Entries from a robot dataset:
........

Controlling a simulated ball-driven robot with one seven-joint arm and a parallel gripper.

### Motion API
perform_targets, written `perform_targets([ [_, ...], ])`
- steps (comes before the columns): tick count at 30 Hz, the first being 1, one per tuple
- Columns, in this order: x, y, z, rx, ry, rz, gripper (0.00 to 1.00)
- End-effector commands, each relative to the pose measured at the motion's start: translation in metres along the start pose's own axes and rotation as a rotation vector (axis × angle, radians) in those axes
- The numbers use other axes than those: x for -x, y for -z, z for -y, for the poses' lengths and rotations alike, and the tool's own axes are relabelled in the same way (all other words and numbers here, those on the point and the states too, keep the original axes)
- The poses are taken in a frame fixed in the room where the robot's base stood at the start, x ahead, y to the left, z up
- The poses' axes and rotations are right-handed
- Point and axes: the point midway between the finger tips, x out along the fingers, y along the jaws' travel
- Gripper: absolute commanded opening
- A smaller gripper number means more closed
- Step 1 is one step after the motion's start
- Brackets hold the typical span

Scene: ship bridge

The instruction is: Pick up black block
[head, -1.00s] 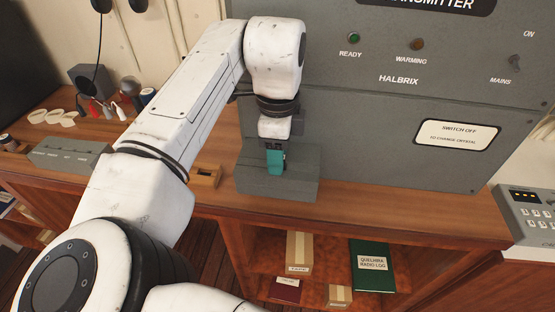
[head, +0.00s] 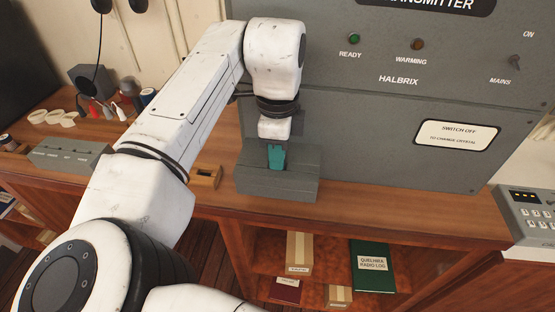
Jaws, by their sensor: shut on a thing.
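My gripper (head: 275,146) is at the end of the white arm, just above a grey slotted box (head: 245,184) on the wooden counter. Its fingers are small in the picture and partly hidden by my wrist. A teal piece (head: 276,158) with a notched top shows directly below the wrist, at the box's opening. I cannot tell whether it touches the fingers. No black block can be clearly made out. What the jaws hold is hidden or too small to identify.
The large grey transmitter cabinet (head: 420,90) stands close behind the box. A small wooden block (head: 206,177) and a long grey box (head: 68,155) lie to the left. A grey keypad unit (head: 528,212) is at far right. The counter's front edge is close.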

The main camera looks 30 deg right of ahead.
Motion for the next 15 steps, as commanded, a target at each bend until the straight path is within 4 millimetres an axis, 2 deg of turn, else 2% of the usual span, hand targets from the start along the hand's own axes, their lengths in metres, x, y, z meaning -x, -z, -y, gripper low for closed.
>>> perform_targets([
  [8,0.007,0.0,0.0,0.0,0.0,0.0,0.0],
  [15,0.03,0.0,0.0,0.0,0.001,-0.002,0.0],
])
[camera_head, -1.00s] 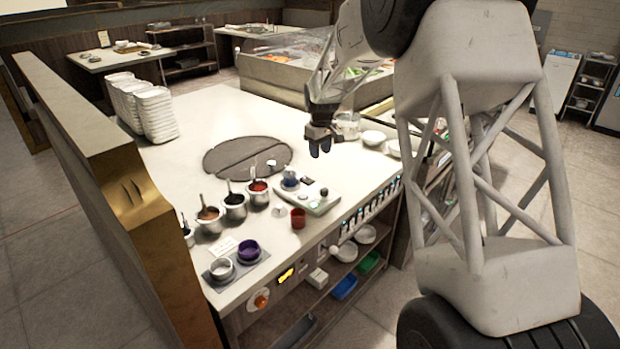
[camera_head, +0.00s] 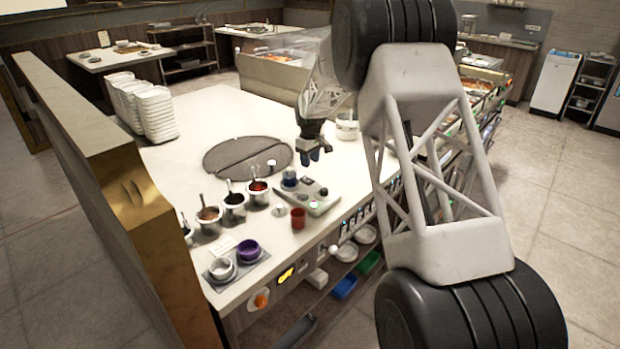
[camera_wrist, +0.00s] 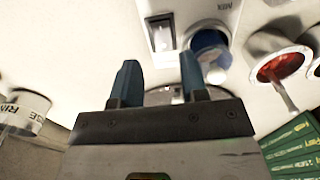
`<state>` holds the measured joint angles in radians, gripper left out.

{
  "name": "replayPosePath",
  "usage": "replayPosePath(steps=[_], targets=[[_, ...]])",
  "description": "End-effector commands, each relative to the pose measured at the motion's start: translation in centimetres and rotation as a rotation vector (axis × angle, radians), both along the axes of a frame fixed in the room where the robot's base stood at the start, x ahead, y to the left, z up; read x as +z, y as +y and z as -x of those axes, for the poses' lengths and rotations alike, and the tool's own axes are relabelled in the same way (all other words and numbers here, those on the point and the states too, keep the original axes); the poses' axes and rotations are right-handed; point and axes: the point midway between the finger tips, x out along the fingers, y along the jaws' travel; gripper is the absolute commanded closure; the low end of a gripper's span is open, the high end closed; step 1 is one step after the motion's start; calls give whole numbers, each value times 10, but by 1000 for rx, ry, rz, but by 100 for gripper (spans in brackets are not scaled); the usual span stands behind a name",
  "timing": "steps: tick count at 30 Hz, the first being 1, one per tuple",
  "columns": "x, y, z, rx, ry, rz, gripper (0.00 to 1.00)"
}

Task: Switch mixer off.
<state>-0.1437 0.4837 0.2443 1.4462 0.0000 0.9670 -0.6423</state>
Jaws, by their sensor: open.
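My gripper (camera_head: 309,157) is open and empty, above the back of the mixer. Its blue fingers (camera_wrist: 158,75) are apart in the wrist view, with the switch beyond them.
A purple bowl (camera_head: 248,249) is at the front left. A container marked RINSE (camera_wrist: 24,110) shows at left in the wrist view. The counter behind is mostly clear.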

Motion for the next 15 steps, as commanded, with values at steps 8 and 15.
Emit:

........

Working from the material above, transcribe it exactly while omitting pictures.

Worked solution:
Controlling a simulated ball-driven robot with one seven-joint arm and a parallel gripper.

### Motion API
perform_targets, written `perform_targets([ [_, ...], ])`
- steps (comes before the columns): tick count at 30 Hz, the first being 1, one per tuple
- Columns, in this order: x, y, z, rx, ry, rz, gripper (0.00 to 1.00)
- End-effector commands, each relative to the pose measured at the motion's start: translation in metres along the start pose's own axes and rotation as a rotation vector (axis × angle, radians) in those axes
- The numbers use other axes than those: x for -x, y for -z, z for -y, for the poses' lengths and rotations alike, and the tool's own axes are relabelled in the same way (all other words and numbers here, those on the point and the states too, keep the original axes)
- The poses are taken in a frame fixed in the room where the robot's base stood at the start, x ahead, y to the left, z up
- The poses' axes and rotations are right-handed
- Point and axes: the point midway between the finger tips, x out along the fingers, y along the jaws' travel
- Gripper: absolute commanded opening
- A smaller gripper number means more closed
- Step 1 is one step after the motion's start
- Brackets hold the typical span

Scene: ship bridge

The instruction is: Pick up black block
[head, -1.00s] 
[head, +0.00s] 
Jaws, by their sensor: shut on a thing.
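My gripper (head: 275,146) is at the end of the white arm, just above a grey slotted box (head: 245,184) on the wooden counter. Its fingers are small in the picture and partly hidden by my wrist. A teal piece (head: 276,158) with a notched top shows directly below the wrist, at the box's opening. I cannot tell whether it touches the fingers. No black block can be clearly made out. What the jaws hold is hidden or too small to identify.
The large grey transmitter cabinet (head: 420,90) stands close behind the box. A small wooden block (head: 206,177) and a long grey box (head: 68,155) lie to the left. A grey keypad unit (head: 528,212) is at far right. The counter's front edge is close.

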The main camera looks 30 deg right of ahead.
Motion for the next 15 steps, as commanded, a target at each bend until the straight path is within 4 millimetres an axis, 2 deg of turn, else 2% of the usual span, hand targets from the start along the hand's own axes, their lengths in metres, x, y, z meaning -x, -z, -y, gripper low for closed.
>>> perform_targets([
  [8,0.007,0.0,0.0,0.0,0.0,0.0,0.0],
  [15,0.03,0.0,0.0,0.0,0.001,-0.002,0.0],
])
[camera_head, -1.00s] 
[camera_head, +0.00s] 
[camera_wrist, +0.00s] 
`<state>` holds the measured joint angles in radians, gripper left out.

{
  "name": "replayPosePath",
  "usage": "replayPosePath(steps=[_], targets=[[_, ...]])",
  "description": "End-effector commands, each relative to the pose measured at the motion's start: translation in centimetres and rotation as a rotation vector (axis × angle, radians), both along the axes of a frame fixed in the room where the robot's base stood at the start, x ahead, y to the left, z up; read x as +z, y as +y and z as -x of those axes, for the poses' lengths and rotations alike, and the tool's own axes are relabelled in the same way (all other words and numbers here, those on the point and the states too, keep the original axes); the poses' axes and rotations are right-handed; point and axes: the point midway between the finger tips, x out along the fingers, y along the jaws' travel; gripper is the absolute commanded closure; the low end of a gripper's span is open, the high end closed; step 1 is one step after the motion's start; calls give whole numbers, each value times 10, but by 1000 for rx, ry, rz, but by 100 for gripper (spans in brackets are not scaled); the usual span stands behind a name",
  "timing": "steps: tick count at 30 Hz, the first being 1, one per tuple",
  "columns": "x, y, z, rx, ry, rz, gripper (0.00 to 1.00)"
}

Task: Switch mixer off.
<state>-0.1437 0.4837 0.2443 1.4462 0.0000 0.9670 -0.6423</state>
Jaws, by their sensor: open.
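My gripper (camera_head: 309,157) is open and empty, above the back of the mixer. Its blue fingers (camera_wrist: 158,75) are apart in the wrist view, with the switch beyond them.
A purple bowl (camera_head: 248,249) is at the front left. A container marked RINSE (camera_wrist: 24,110) shows at left in the wrist view. The counter behind is mostly clear.

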Motion for the next 15 steps, as commanded, with values at steps 8 and 15.
Emit:

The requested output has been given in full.